TASK PROMPT:
Give all of the lines again exactly as they read.

# DATA TO PROCESS start

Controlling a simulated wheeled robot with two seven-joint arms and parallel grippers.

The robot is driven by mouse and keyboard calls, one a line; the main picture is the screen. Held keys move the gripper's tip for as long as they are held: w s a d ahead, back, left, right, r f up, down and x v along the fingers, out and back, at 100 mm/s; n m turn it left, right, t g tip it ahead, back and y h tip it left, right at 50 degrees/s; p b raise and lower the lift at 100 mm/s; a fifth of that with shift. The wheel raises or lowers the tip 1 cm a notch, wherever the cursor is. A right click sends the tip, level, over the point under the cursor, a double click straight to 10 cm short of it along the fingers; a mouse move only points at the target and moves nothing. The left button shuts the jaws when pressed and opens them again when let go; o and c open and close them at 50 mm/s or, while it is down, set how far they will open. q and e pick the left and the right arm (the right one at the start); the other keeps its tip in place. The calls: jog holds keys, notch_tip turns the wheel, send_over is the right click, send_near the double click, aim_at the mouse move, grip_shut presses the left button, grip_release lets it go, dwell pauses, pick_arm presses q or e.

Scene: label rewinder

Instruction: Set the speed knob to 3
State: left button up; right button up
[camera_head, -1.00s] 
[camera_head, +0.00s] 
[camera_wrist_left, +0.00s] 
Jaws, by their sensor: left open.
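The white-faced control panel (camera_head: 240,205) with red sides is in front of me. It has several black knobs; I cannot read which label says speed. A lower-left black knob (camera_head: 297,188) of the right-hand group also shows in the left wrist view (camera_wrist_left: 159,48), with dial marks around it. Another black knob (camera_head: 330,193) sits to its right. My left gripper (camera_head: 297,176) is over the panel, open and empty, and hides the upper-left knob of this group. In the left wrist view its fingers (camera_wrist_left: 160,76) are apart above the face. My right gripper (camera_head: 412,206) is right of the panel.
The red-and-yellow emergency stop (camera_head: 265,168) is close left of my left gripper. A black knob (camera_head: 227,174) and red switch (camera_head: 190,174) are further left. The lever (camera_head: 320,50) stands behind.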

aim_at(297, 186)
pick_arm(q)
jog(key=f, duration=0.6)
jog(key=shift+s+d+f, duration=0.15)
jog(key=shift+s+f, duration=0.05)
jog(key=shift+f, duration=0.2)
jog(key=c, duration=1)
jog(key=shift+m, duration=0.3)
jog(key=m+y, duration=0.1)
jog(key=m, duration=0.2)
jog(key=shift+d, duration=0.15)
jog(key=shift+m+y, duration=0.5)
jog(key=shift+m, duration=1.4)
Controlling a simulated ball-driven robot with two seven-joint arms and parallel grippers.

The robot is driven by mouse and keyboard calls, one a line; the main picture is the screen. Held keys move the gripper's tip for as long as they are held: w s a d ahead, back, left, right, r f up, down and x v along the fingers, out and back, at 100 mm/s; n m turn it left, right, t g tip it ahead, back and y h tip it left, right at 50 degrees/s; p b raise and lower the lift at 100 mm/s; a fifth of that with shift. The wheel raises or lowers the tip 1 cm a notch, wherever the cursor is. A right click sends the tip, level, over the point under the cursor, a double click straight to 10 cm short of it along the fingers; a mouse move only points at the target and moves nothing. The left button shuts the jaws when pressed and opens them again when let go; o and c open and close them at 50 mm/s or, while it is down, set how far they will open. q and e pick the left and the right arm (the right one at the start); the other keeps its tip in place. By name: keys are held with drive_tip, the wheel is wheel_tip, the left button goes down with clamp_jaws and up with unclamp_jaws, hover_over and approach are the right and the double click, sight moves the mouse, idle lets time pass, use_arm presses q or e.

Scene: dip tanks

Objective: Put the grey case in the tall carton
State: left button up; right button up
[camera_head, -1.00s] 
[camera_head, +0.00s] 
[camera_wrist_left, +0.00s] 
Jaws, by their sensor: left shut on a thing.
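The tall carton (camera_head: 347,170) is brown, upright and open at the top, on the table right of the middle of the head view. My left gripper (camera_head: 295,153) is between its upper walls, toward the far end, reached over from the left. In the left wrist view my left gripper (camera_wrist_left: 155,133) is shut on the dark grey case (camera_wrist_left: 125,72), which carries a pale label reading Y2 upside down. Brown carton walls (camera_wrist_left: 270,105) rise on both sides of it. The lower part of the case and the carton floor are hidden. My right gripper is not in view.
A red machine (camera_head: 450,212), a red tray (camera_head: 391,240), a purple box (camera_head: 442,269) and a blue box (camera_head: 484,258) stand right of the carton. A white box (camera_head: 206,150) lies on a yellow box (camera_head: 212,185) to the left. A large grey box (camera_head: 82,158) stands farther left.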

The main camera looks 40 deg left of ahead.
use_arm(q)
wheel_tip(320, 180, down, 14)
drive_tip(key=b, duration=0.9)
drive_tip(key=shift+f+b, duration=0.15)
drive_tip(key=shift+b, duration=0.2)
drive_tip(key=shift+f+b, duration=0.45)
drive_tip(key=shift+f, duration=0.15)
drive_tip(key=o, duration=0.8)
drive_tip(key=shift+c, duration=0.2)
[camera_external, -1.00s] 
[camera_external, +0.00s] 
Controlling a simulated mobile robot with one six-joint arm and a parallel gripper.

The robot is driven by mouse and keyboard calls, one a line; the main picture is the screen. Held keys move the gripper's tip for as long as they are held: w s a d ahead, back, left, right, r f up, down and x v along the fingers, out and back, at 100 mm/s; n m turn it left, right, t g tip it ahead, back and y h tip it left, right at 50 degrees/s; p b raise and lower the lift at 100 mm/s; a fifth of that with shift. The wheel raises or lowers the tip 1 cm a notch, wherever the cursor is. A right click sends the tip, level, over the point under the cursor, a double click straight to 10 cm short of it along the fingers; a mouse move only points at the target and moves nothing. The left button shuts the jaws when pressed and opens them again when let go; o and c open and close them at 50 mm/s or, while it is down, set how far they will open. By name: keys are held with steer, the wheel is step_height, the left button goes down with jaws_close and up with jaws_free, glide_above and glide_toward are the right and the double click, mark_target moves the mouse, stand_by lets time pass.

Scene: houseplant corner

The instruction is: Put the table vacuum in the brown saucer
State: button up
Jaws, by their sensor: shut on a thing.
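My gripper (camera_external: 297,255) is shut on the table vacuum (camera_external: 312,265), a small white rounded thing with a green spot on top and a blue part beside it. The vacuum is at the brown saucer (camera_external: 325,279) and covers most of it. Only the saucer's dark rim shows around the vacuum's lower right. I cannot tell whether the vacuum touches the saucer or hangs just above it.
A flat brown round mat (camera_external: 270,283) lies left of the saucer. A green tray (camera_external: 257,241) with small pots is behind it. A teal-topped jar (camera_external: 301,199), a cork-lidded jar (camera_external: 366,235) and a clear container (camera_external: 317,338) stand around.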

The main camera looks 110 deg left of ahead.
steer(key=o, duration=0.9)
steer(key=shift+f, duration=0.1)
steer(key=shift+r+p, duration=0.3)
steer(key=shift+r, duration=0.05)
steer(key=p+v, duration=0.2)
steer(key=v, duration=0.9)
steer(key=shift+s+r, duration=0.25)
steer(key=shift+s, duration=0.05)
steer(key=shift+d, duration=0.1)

# DATA TO PROCESS end

RESPONSE:
Controlling a simulated wheeled robot with two seven-joint arms and parallel grippers.

The robot is driven by mouse and keyboard calls, one a line; the main picture is the screen. Held keys move the gripper's tip for as long as they are held: w s a d ahead, back, left, right, r f up, down and x v along the fingers, out and back, at 100 mm/s; n m turn it left, right, t g tip it ahead, back and y h tip it left, right at 50 degrees/s; p b raise and lower the lift at 100 mm/s; a fifth of that with shift. The wheel raises or lowers the tip 1 cm a notch, wherever the cursor is. A right click sends the tip, level, over the point under the cursor, a double click straight to 10 cm short of it along the fingers; a mouse move only points at the target and moves nothing. The left button shuts the jaws when pressed and opens them again when let go; o and c open and close them at 50 mm/s or, while it is down, set how far they will open. q and e pick the left and the right arm (the right one at the start); the other keeps its tip in place. The calls: jog holds keys, notch_tip turns the wheel, send_over is the right click, send_near the double click, aim_at the mouse move, grip_shut presses the left button, grip_release lets it go, dwell pauses, pick_arm presses q or e.

Scene: label rewinder

Instruction: Set the speed knob to 3
State: left button up; right button up
[camera_head, -1.00s] 
[camera_head, +0.00s] 
[camera_wrist_left, +0.00s] 
Jaws, by their sensor: left open.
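The white-faced control panel (camera_head: 240,205) with red sides is in front of me. It has several black knobs; I cannot read which label says speed. A lower-left black knob (camera_head: 297,188) of the right-hand group also shows in the left wrist view (camera_wrist_left: 159,48), with dial marks around it. Another black knob (camera_head: 330,193) sits to its right. My left gripper (camera_head: 297,176) is over the panel, open and empty, and hides the upper-left knob of this group. In the left wrist view its fingers (camera_wrist_left: 160,76) are apart above the face. My right gripper (camera_head: 412,206) is right of the panel.
The red-and-yellow emergency stop (camera_head: 265,168) is close left of my left gripper. A black knob (camera_head: 227,174) and red switch (camera_head: 190,174) are further left. The lever (camera_head: 320,50) stands behind.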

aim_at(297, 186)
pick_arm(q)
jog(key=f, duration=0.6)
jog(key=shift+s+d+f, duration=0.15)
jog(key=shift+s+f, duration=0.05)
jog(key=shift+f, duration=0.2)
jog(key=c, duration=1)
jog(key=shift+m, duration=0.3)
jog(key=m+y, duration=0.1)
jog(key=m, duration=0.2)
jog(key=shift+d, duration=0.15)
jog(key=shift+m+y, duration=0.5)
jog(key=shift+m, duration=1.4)
Controlling a simulated ball-driven robot with two seven-joint arms and parallel grippers.

The robot is driven by mouse and keyboard calls, one a line; the main picture is the screen. Held keys move the gripper's tip for as long as they are held: w s a d ahead, back, left, right, r f up, down and x v along the fingers, out and back, at 100 mm/s; n m turn it left, right, t g tip it ahead, back and y h tip it left, right at 50 degrees/s; p b raise and lower the lift at 100 mm/s; a fifth of that with shift. The wheel raises or lowers the tip 1 cm a notch, wherever the cursor is. A right click sends the tip, level, over the point under the cursor, a double click straight to 10 cm short of it along the fingers; a mouse move only points at the target and moves nothing. The left button shuts the jaws when pressed and opens them again when let go; o and c open and close them at 50 mm/s or, while it is down, set how far they will open. q and e pick the left and the right arm (the right one at the start); the other keeps its tip in place. By name: keys are held with drive_tip, the wheel is wheel_tip, the left button goes down with clamp_jaws and up with unclamp_jaws, hover_over and approach are the right and the double click, sight moves the mouse, idle lets time pass, use_arm presses q or e.

Scene: dip tanks

Objective: Put the grey case in the tall carton
State: left button up; right button up
[camera_head, -1.00s] 
[camera_head, +0.00s] 
[camera_wrist_left, +0.00s] 
Jaws, by their sensor: left shut on a thing.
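The tall carton (camera_head: 347,170) is brown, upright and open at the top, on the table right of the middle of the head view. My left gripper (camera_head: 295,153) is between its upper walls, toward the far end, reached over from the left. In the left wrist view my left gripper (camera_wrist_left: 155,133) is shut on the dark grey case (camera_wrist_left: 125,72), which carries a pale label reading Y2 upside down. Brown carton walls (camera_wrist_left: 270,105) rise on both sides of it. The lower part of the case and the carton floor are hidden. My right gripper is not in view.
A red machine (camera_head: 450,212), a red tray (camera_head: 391,240), a purple box (camera_head: 442,269) and a blue box (camera_head: 484,258) stand right of the carton. A white box (camera_head: 206,150) lies on a yellow box (camera_head: 212,185) to the left. A large grey box (camera_head: 82,158) stands farther left.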

The main camera looks 40 deg left of ahead.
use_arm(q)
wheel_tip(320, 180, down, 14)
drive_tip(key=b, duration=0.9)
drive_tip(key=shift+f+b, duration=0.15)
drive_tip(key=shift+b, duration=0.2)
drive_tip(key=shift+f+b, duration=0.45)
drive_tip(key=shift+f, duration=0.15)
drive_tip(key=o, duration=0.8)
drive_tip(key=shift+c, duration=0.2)
[camera_external, -1.00s] 
[camera_external, +0.00s] 
Controlling a simulated mobile robot with one six-joint arm and a parallel gripper.

The robot is driven by mouse and keyboard calls, one a line; the main picture is the screen. Held keys move the gripper's tip for as long as they are held: w s a d ahead, back, left, right, r f up, down and x v along the fingers, out and back, at 100 mm/s; n m turn it left, right, t g tip it ahead, back and y h tip it left, right at 50 degrees/s; p b raise and lower the lift at 100 mm/s; a fifth of that with shift. The wheel raises or lowers the tip 1 cm a notch, wherever the cursor is. A right click sends the tip, level, over the point under the cursor, a double click straight to 10 cm short of it along the fingers; a mouse move only points at the target and moves nothing. The left button shuts the jaws when pressed and opens them again when let go; o and c open and close them at 50 mm/s or, while it is down, set how far they will open. By name: keys are held with steer, the wheel is step_height, the left button goes down with jaws_close and up with jaws_free, glide_above and glide_toward are the right and the double click, mark_target moves the mouse, stand_by lets time pass.

Scene: houseplant corner

The instruction is: Put the table vacuum in the brown saucer
State: button up
Jaws, by their sensor: shut on a thing.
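My gripper (camera_external: 297,255) is shut on the table vacuum (camera_external: 312,265), a small white rounded thing with a green spot on top and a blue part beside it. The vacuum is at the brown saucer (camera_external: 325,279) and covers most of it. Only the saucer's dark rim shows around the vacuum's lower right. I cannot tell whether the vacuum touches the saucer or hangs just above it.
A flat brown round mat (camera_external: 270,283) lies left of the saucer. A green tray (camera_external: 257,241) with small pots is behind it. A teal-topped jar (camera_external: 301,199), a cork-lidded jar (camera_external: 366,235) and a clear container (camera_external: 317,338) stand around.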

The main camera looks 110 deg left of ahead.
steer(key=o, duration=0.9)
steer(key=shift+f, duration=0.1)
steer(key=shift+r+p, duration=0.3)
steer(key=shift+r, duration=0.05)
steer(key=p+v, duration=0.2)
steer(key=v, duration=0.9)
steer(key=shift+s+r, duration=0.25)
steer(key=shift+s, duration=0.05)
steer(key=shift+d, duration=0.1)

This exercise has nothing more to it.